>> BEGIN ITEMS

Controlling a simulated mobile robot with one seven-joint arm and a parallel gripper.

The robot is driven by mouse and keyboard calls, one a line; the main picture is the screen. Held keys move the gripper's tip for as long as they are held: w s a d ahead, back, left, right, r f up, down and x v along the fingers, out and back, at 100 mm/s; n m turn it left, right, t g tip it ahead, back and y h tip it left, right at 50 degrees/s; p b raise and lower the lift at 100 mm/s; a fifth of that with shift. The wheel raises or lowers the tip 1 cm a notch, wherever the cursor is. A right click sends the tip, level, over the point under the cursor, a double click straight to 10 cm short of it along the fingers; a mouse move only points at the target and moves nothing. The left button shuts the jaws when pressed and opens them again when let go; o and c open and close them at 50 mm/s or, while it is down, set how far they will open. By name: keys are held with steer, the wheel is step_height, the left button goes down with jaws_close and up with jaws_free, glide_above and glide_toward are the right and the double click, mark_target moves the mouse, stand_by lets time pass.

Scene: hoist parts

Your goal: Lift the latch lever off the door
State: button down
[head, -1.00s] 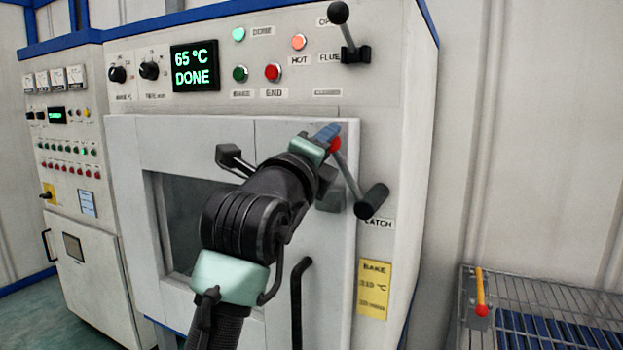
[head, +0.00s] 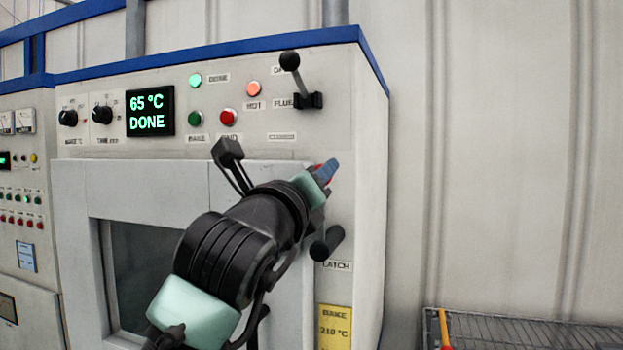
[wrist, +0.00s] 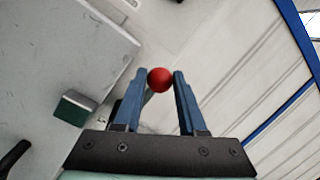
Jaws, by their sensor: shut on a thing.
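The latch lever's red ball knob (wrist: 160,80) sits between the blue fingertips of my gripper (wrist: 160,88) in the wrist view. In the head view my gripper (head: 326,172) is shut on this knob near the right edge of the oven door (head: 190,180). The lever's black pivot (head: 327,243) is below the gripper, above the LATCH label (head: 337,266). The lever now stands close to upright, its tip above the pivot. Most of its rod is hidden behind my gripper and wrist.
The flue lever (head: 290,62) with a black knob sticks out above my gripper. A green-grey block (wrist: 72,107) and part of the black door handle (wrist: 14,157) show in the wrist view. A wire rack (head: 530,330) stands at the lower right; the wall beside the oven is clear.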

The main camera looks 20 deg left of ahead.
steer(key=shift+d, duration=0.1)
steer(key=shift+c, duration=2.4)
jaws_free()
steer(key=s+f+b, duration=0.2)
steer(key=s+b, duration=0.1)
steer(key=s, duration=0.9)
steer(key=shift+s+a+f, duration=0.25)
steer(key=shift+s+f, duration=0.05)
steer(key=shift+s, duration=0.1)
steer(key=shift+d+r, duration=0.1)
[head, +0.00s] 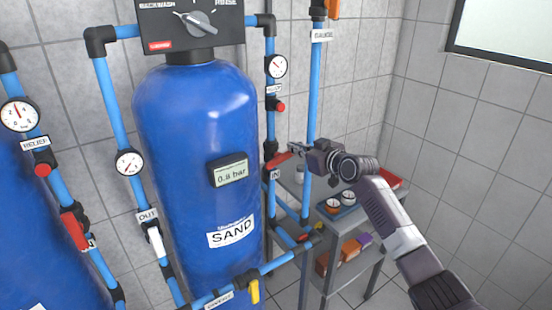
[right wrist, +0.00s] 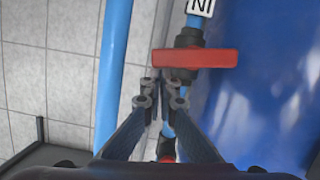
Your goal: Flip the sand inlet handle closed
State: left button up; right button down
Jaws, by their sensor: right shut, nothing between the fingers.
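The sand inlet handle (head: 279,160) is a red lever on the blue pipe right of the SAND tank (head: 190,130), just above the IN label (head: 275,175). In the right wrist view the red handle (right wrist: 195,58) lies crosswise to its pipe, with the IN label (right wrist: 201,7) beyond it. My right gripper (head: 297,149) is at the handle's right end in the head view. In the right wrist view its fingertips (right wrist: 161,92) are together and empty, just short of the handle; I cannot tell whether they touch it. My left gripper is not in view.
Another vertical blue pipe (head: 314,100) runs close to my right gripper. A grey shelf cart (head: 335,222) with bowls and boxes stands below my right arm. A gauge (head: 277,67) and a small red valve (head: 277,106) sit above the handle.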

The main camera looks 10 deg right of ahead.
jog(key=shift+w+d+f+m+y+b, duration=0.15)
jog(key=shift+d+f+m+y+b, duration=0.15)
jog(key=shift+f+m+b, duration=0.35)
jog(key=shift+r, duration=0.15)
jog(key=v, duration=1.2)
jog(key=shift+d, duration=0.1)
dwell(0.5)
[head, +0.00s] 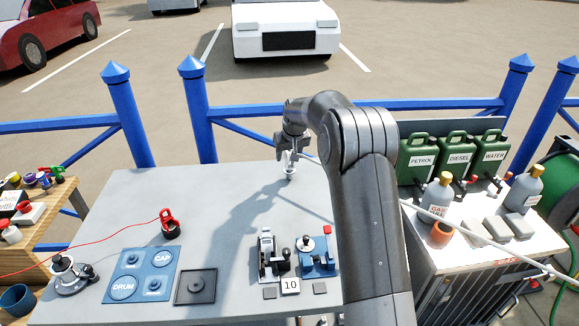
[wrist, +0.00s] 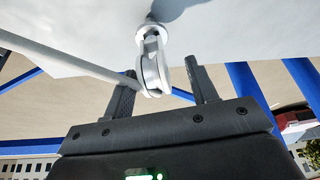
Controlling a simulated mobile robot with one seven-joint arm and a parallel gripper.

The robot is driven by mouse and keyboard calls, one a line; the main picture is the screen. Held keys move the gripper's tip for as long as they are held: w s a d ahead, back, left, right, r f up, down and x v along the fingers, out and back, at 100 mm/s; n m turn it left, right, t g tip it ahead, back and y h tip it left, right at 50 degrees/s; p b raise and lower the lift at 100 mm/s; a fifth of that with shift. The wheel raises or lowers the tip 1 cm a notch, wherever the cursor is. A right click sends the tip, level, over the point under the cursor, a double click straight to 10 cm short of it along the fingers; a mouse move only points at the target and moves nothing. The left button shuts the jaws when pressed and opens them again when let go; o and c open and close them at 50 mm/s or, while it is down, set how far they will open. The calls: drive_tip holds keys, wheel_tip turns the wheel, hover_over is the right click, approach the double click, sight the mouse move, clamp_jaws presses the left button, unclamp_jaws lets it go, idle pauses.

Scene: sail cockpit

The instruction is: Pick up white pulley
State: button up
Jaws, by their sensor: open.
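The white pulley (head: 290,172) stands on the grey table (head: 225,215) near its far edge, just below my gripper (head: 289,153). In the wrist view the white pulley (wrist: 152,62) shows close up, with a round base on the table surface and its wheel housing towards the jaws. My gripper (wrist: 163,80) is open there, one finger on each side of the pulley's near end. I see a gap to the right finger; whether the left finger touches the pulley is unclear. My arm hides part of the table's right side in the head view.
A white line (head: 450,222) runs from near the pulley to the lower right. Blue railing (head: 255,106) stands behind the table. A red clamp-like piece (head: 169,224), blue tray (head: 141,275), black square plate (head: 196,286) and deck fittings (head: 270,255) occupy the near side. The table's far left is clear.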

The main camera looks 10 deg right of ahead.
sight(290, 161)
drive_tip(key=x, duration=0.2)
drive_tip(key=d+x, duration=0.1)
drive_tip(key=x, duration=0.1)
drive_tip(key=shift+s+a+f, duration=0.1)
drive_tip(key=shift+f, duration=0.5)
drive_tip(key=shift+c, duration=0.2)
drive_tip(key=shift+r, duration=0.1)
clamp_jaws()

>> END ITEMS

■ **TO BE DONE**: Restate the data above word for word. Do not include the images.

■ **SOLUTION TO THIS TASK**:
Controlling a simulated mobile robot with one seven-joint arm and a parallel gripper.

The robot is driven by mouse and keyboard calls, one a line; the main picture is the screen. Held keys move the gripper's tip for as long as they are held: w s a d ahead, back, left, right, r f up, down and x v along the fingers, out and back, at 100 mm/s; n m turn it left, right, t g tip it ahead, back and y h tip it left, right at 50 degrees/s; p b raise and lower the lift at 100 mm/s; a fifth of that with shift. The wheel raises or lowers the tip 1 cm a notch, wherever the cursor is. A right click sends the tip, level, over the point under the cursor, a double click straight to 10 cm short of it along the fingers; a mouse move only points at the target and moves nothing. The left button shuts the jaws when pressed and opens them again when let go; o and c open and close them at 50 mm/s or, while it is down, set how far they will open. By name: keys are held with steer, the wheel is step_height, the left button goes down with jaws_close and up with jaws_free, glide_above and glide_toward are the right and the double click, mark_target moves the mouse, stand_by lets time pass.

Scene: hoist parts

Your goal: Lift the latch lever off the door
State: button down
[head, -1.00s] 
[head, +0.00s] 
[wrist, +0.00s] 
Jaws, by their sensor: shut on a thing.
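The latch lever's red ball knob (wrist: 160,80) sits between the blue fingertips of my gripper (wrist: 160,88) in the wrist view. In the head view my gripper (head: 326,172) is shut on this knob near the right edge of the oven door (head: 190,180). The lever's black pivot (head: 327,243) is below the gripper, above the LATCH label (head: 337,266). The lever now stands close to upright, its tip above the pivot. Most of its rod is hidden behind my gripper and wrist.
The flue lever (head: 290,62) with a black knob sticks out above my gripper. A green-grey block (wrist: 72,107) and part of the black door handle (wrist: 14,157) show in the wrist view. A wire rack (head: 530,330) stands at the lower right; the wall beside the oven is clear.

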The main camera looks 20 deg left of ahead.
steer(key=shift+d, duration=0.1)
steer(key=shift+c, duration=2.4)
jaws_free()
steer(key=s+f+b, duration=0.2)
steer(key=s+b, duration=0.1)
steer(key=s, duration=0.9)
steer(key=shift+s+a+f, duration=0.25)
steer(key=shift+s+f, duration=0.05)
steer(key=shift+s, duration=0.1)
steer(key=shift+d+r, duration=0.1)
[head, +0.00s] 
[right wrist, +0.00s] 
Your goal: Flip the sand inlet handle closed
State: left button up; right button down
Jaws, by their sensor: right shut, nothing between the fingers.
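The sand inlet handle (head: 279,160) is a red lever on the blue pipe right of the SAND tank (head: 190,130), just above the IN label (head: 275,175). In the right wrist view the red handle (right wrist: 195,58) lies crosswise to its pipe, with the IN label (right wrist: 201,7) beyond it. My right gripper (head: 297,149) is at the handle's right end in the head view. In the right wrist view its fingertips (right wrist: 161,92) are together and empty, just short of the handle; I cannot tell whether they touch it. My left gripper is not in view.
Another vertical blue pipe (head: 314,100) runs close to my right gripper. A grey shelf cart (head: 335,222) with bowls and boxes stands below my right arm. A gauge (head: 277,67) and a small red valve (head: 277,106) sit above the handle.

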The main camera looks 10 deg right of ahead.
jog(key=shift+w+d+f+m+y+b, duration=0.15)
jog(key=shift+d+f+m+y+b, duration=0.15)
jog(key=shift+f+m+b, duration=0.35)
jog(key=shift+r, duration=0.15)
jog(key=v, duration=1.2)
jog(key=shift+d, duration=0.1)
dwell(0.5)
[head, +0.00s] 
[wrist, +0.00s] 
Controlling a simulated mobile robot with one seven-joint arm and a parallel gripper.

The robot is driven by mouse and keyboard calls, one a line; the main picture is the screen. Held keys move the gripper's tip for as long as they are held: w s a d ahead, back, left, right, r f up, down and x v along the fingers, out and back, at 100 mm/s; n m turn it left, right, t g tip it ahead, back and y h tip it left, right at 50 degrees/s; p b raise and lower the lift at 100 mm/s; a fifth of that with shift. The wheel raises or lowers the tip 1 cm a notch, wherever the cursor is. A right click sends the tip, level, over the point under the cursor, a double click straight to 10 cm short of it along the fingers; a mouse move only points at the target and moves nothing. The left button shuts the jaws when pressed and opens them again when let go; o and c open and close them at 50 mm/s or, while it is down, set how far they will open. The calls: drive_tip holds keys, wheel_tip turns the wheel, hover_over is the right click, approach the double click, sight the mouse move, clamp_jaws presses the left button, unclamp_jaws lets it go, idle pauses.

Scene: sail cockpit

The instruction is: Pick up white pulley
State: button up
Jaws, by their sensor: open.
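The white pulley (head: 290,172) stands on the grey table (head: 225,215) near its far edge, just below my gripper (head: 289,153). In the wrist view the white pulley (wrist: 152,62) shows close up, with a round base on the table surface and its wheel housing towards the jaws. My gripper (wrist: 163,80) is open there, one finger on each side of the pulley's near end. I see a gap to the right finger; whether the left finger touches the pulley is unclear. My arm hides part of the table's right side in the head view.
A white line (head: 450,222) runs from near the pulley to the lower right. Blue railing (head: 255,106) stands behind the table. A red clamp-like piece (head: 169,224), blue tray (head: 141,275), black square plate (head: 196,286) and deck fittings (head: 270,255) occupy the near side. The table's far left is clear.

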The main camera looks 10 deg right of ahead.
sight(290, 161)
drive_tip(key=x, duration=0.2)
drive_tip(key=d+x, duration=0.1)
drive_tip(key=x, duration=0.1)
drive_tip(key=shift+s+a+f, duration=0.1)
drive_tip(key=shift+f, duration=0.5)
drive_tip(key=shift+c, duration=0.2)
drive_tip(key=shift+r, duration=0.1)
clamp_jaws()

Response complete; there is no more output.